Jumat 02 Oct 2020 04:00 WIB

GAPKI Sayangkan Maraknya Produk dengan Label Palm Oil Free

Label tanpa minyak sawit memberi kesan bahwa produk tersebut lebih sehat.

produk berlabel tanpa sawit (palm oil free) pertama kali ditemukan di rak sebuah swalayan di Jakarta pada 2016.
Foto: EPA
produk berlabel tanpa sawit (palm oil free) pertama kali ditemukan di rak sebuah swalayan di Jakarta pada 2016.

REPUBLIKA.CO.ID, HULU SUNGAI SELATAN -- Ketua Umum Gabungan Pengusaha Kelapa Sawit Indonesia (GAPKI) Joko Supriyono menyayangkan masih maraknya produk dengan label Palm Oil Free (POF) atau tanpa minyak sawit di Indonesia. Ia mengatakan bahwa tidak hanya produk dalam negeri, namun juga produk yang diimpor atau dijual dari luar negeri melalui platform jual beli daring.

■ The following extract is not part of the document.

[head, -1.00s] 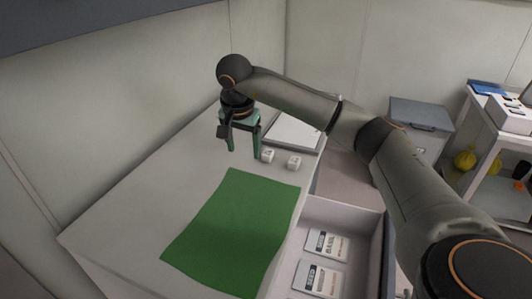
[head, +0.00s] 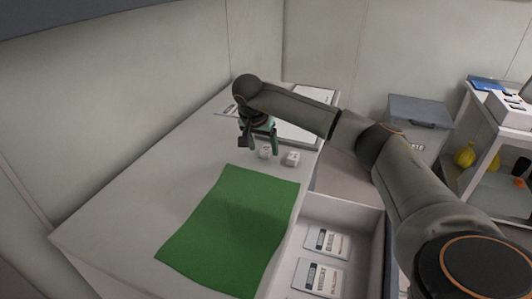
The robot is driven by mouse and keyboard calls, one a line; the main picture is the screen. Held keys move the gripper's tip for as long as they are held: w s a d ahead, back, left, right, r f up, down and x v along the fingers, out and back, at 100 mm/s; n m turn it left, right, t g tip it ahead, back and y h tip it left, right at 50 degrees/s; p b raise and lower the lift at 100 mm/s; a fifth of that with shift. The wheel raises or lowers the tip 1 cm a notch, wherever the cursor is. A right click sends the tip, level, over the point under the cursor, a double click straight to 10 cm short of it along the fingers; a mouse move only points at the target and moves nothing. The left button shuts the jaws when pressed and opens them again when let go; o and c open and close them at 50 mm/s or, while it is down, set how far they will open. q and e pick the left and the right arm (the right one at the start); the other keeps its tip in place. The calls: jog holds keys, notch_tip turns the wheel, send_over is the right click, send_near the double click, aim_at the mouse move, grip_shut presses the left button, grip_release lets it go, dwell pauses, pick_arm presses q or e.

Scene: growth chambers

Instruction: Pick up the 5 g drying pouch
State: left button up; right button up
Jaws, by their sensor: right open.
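Two small white pouch-like blocks stand on the white bench beyond the green cloth: a left one (head: 265,153) and a right one (head: 291,158). Each has a faint dark mark, too small to read, so I cannot tell which is the 5 g drying pouch. My right gripper (head: 260,149) is open and points down at the left block, which shows between its fingers. I cannot tell whether the fingers touch it. The right block is outside the fingers, to their right. My left gripper is not in view.
A green cloth (head: 228,225) lies on the bench nearer me. A tray or board (head: 313,97) lies behind the gripper. An open drawer (head: 343,212) at the bench's right holds labelled packets (head: 327,241). A grey box (head: 420,112) and a white shelf (head: 480,130) stand at right.

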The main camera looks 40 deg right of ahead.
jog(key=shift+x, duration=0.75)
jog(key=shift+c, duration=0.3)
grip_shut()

Joko menyebut, produk berlabel tanpa sawit pertama kali ditemukan di rak sebuah swalayan di Jakarta pada 2016. Sejak saat itu, ditemukan produk-produk lain yang juga berlabel sama. 

Baca Juga

"Tren ini kemudian bergulir ke produk industri rumahan di Indonesia, tanpa mereka tahu bahwa informasi tersebut menyesatkan dan merupakan kampanye negatif kelapa sawit Indonesia," kata Joko dalam bincang-bincang virtual #INApalmoil, Kamis.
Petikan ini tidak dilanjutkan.